Quantum bits are not “both on and off”. It’s better think in terms of the types of numbers the can represent. Traditional digital bits can only represent two numbers, 0 or 1. You can do a lot with that, but there are some things that will “take forever” if you tried doing it on a regular computer because of how many calculations you’d need to make.
Think of quantum bits (“qubits) as being able to represent *any* number from 0 to 1. We’re no longer stuck with just 0 or 1, we can set our qubits to whatever value we need. And that opens up some wild possibilities: even though a single qubit represents a single number, that number can be so precise that we can treat them as patterns instead of just numbers. For example, 0.124512331277 is just a number, but we can *also* treat it as a convenient way to represent the seven different values 12, 45, 12, 33, 12, and 77 in a single number.
If we can then figure out a way to perform calculations such that the pattern is preserved (e.g. the first two digits are one value, the next two digits another, and so on) then we can calculate seven different things at the same time. And that scales: this allows us to run certain calculations using quantum computers thousands, millions, or even more times faster than a traditional computer, because we don’t have to rerun the same computation again and again until we’ve processed all the inputs one by one. The quantum computer does the work on all our inputs at the same time.
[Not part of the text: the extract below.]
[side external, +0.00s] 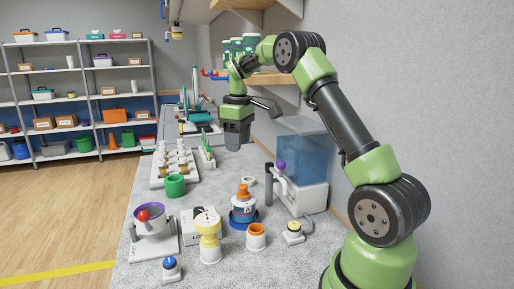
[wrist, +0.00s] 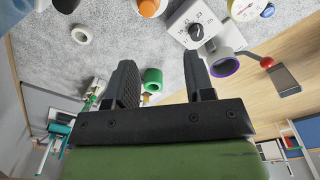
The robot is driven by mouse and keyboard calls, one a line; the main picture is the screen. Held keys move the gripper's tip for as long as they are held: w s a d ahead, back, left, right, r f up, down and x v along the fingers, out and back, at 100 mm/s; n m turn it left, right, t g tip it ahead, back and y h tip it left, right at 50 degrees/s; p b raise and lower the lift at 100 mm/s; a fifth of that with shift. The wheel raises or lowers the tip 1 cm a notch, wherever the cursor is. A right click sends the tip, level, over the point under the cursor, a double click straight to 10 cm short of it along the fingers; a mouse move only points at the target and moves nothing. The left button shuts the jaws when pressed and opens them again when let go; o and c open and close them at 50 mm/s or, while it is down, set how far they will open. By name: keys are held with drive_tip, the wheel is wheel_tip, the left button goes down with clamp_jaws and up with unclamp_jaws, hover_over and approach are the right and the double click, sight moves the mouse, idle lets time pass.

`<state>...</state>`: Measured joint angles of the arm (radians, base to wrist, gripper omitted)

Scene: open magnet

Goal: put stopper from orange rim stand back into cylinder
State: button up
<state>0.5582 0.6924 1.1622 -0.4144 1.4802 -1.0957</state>
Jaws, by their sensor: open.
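The white stand with an orange rim (side external: 256,236) is on the near part of the bench in the side view; I cannot make out what is inside it. Behind it is an upright cylinder (side external: 243,213) with a dark band, a label and a blue base. An orange knobbed piece, which looks like a stopper (side external: 244,191), shows on top of the cylinder. My gripper (side external: 237,145) is high above the bench, behind these things, pointing down. In the wrist view my gripper (wrist: 161,80) is open with nothing between its fingers. An orange round top (wrist: 149,8) is cut off at that view's top edge.
A green ring (side external: 176,185), a purple-rimmed pot (side external: 150,219), a yellow-topped piece (side external: 209,236) and a blue button (side external: 171,266) stand on the left. A blue clear tank (side external: 300,148) and a purple-knobbed lever (side external: 281,166) are on the right. A white ring (side external: 249,181) lies behind the cylinder.

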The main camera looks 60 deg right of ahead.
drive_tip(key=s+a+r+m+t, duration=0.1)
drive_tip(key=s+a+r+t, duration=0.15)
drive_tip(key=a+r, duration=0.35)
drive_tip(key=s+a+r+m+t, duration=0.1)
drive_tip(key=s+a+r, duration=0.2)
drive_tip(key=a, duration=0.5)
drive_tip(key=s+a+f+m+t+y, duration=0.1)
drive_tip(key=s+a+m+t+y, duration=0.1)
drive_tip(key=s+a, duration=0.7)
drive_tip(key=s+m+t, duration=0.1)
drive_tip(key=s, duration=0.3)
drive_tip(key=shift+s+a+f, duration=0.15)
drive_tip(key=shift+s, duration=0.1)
That does come with a downside: while we can “prepare” a qubit to be a specific number (there are some operations that we can perform on them to change them by some know amount, so we can get them in the initial state that we need, similar to how you would prepare a traditional set of bits to represent your starting values) we can’t just look at a qubit to see what value it is: when we try to read it, we’re essentially rounding the number to a whole number again, so quantum computers are used to run algorithms where the computations need to run for lots of inputs all at the same time, but result in something that be represented as 1s and 0s, representing one outcome. That may sound like a deal breaker, but a lot of computational tasks be phrased as “give me _an_ answer to this problem” rather than “give me _the_ answer to this problem”, and plenty of tasks exists where there is only one answer to find, if there is one.
So quantum computers are useless for everyday computing because they work completely different from “normal” computers, but they’re incredibly important to science, and things that rely on science (which a lot of industries do) for the same reason.